• _Data extracted from a collection_
>> BEGIN

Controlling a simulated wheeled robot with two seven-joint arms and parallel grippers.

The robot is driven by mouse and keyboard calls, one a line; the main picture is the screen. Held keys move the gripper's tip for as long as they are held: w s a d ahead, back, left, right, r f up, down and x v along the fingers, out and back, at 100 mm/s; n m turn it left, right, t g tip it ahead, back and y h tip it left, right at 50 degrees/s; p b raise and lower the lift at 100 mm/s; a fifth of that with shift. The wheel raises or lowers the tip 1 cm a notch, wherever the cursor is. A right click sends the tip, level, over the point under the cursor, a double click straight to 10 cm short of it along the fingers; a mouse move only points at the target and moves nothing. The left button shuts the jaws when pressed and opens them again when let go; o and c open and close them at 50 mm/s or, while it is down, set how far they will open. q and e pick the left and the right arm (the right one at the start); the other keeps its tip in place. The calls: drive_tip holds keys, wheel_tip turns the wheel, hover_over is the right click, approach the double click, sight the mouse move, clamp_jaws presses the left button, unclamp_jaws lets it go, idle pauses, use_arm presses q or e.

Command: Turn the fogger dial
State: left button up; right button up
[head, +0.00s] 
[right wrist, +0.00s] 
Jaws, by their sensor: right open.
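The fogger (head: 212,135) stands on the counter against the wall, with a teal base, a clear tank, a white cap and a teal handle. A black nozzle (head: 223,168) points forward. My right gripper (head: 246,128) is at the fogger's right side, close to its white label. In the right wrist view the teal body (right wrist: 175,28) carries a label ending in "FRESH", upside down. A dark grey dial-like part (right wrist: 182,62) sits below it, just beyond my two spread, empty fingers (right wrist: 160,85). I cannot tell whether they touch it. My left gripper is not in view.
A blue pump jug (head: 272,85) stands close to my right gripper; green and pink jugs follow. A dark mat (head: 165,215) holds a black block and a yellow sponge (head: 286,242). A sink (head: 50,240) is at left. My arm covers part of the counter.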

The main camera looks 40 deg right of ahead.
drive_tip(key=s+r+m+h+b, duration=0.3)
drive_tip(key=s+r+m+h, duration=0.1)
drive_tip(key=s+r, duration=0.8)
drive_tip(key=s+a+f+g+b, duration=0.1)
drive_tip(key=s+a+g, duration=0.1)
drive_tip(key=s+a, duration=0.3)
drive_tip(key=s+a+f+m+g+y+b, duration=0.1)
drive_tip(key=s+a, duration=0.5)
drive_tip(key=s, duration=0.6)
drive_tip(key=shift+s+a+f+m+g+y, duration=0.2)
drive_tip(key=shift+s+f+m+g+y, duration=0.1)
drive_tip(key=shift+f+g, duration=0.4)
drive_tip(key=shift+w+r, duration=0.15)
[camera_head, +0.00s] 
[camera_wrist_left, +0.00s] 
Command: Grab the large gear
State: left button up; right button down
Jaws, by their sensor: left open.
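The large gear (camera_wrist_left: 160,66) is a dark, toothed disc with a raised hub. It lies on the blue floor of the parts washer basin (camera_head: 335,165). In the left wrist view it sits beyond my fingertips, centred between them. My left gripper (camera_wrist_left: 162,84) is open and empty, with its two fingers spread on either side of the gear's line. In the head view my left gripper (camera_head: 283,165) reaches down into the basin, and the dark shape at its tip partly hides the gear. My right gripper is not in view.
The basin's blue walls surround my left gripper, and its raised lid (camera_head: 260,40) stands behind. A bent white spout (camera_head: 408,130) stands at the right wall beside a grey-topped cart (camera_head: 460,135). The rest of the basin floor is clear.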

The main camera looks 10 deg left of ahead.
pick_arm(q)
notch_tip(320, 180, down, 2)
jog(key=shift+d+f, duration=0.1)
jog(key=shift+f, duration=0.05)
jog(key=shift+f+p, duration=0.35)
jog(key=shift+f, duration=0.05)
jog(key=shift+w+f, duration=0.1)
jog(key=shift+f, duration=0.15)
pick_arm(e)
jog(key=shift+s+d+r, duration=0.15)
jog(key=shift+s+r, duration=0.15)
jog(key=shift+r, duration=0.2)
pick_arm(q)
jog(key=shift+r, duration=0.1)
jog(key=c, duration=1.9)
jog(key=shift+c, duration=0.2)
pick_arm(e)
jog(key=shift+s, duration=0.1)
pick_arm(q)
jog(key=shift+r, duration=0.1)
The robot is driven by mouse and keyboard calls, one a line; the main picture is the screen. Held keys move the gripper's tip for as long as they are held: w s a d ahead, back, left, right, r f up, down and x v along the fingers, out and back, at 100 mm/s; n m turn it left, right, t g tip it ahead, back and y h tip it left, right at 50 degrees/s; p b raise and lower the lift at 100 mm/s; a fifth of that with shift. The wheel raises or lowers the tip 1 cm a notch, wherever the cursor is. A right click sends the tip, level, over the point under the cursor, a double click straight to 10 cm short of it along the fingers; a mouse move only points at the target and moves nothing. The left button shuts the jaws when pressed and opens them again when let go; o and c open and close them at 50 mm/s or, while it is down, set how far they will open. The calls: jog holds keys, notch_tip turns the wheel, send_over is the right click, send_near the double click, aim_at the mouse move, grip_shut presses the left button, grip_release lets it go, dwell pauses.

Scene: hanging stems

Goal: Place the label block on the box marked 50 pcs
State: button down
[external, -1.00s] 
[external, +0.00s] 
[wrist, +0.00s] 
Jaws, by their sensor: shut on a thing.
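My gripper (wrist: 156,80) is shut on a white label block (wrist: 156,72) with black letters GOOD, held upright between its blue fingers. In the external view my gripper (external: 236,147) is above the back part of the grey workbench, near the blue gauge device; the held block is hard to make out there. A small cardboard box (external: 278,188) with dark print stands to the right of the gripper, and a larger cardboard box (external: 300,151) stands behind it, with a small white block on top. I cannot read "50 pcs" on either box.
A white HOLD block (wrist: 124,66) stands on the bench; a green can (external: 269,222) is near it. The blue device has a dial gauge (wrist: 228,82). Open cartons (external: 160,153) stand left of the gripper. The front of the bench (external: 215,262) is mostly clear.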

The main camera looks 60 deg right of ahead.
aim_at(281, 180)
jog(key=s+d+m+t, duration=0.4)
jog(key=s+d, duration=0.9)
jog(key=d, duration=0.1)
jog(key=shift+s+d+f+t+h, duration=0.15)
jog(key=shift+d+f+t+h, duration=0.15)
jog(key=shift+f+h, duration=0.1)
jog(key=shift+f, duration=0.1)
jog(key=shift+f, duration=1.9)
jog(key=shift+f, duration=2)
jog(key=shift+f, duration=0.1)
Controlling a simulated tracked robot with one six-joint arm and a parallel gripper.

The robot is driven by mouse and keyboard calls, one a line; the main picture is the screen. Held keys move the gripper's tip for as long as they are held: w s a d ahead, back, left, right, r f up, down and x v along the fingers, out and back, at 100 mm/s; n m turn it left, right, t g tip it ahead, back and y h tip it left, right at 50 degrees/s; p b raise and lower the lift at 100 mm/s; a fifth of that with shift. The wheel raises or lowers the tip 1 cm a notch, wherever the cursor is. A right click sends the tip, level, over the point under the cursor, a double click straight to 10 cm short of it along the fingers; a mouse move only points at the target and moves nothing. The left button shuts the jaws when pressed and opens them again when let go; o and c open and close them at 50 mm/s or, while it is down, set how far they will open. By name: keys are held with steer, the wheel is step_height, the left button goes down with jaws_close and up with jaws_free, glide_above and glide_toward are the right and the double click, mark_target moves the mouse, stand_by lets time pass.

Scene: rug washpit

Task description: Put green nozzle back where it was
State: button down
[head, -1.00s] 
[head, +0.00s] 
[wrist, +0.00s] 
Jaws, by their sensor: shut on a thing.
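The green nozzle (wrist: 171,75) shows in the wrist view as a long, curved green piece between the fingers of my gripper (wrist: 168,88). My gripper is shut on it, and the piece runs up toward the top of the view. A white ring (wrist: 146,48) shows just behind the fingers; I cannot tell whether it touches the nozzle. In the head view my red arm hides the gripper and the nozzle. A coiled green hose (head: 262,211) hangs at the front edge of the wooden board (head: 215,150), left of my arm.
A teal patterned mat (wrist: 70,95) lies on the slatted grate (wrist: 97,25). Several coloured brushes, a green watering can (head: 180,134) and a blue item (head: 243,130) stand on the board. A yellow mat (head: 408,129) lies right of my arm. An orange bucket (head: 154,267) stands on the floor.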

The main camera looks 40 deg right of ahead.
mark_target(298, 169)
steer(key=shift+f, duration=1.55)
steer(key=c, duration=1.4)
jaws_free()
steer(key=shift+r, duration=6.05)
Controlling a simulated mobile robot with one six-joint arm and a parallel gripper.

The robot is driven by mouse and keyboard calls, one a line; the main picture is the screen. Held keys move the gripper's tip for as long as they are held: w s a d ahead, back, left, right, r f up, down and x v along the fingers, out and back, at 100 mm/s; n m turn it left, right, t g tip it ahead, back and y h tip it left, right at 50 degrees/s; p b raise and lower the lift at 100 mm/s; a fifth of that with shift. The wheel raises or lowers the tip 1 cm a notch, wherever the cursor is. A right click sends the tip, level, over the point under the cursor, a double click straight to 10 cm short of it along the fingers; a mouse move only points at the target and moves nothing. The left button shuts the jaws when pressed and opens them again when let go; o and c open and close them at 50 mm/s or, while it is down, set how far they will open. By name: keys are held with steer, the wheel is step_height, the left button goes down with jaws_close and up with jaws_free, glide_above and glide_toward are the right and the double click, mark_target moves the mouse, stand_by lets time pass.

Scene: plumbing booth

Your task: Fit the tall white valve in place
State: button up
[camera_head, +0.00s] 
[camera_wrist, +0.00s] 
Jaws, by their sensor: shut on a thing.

>> END

• _STATED EXERCISE_
Exactly and only the lines from the line that contains "[external, -1.00s]" through the line that contains "Controlling a simulated tracked" are to be repeated as they stand.

• _FULL OUTPUT_
[external, -1.00s] 
[external, +0.00s] 
[wrist, +0.00s] 
Jaws, by their sensor: shut on a thing.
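My gripper (wrist: 156,80) is shut on a white label block (wrist: 156,72) with black letters GOOD, held upright between its blue fingers. In the external view my gripper (external: 236,147) is above the back part of the grey workbench, near the blue gauge device; the held block is hard to make out there. A small cardboard box (external: 278,188) with dark print stands to the right of the gripper, and a larger cardboard box (external: 300,151) stands behind it, with a small white block on top. I cannot read "50 pcs" on either box.
A white HOLD block (wrist: 124,66) stands on the bench; a green can (external: 269,222) is near it. The blue device has a dial gauge (wrist: 228,82). Open cartons (external: 160,153) stand left of the gripper. The front of the bench (external: 215,262) is mostly clear.

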The main camera looks 60 deg right of ahead.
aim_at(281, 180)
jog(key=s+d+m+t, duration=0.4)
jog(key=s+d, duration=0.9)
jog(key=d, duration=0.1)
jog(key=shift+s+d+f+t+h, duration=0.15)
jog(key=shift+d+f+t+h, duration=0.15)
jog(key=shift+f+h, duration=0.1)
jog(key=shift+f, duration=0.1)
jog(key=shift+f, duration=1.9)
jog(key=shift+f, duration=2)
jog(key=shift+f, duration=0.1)
Controlling a simulated tracked robot with one six-joint arm and a parallel gripper.

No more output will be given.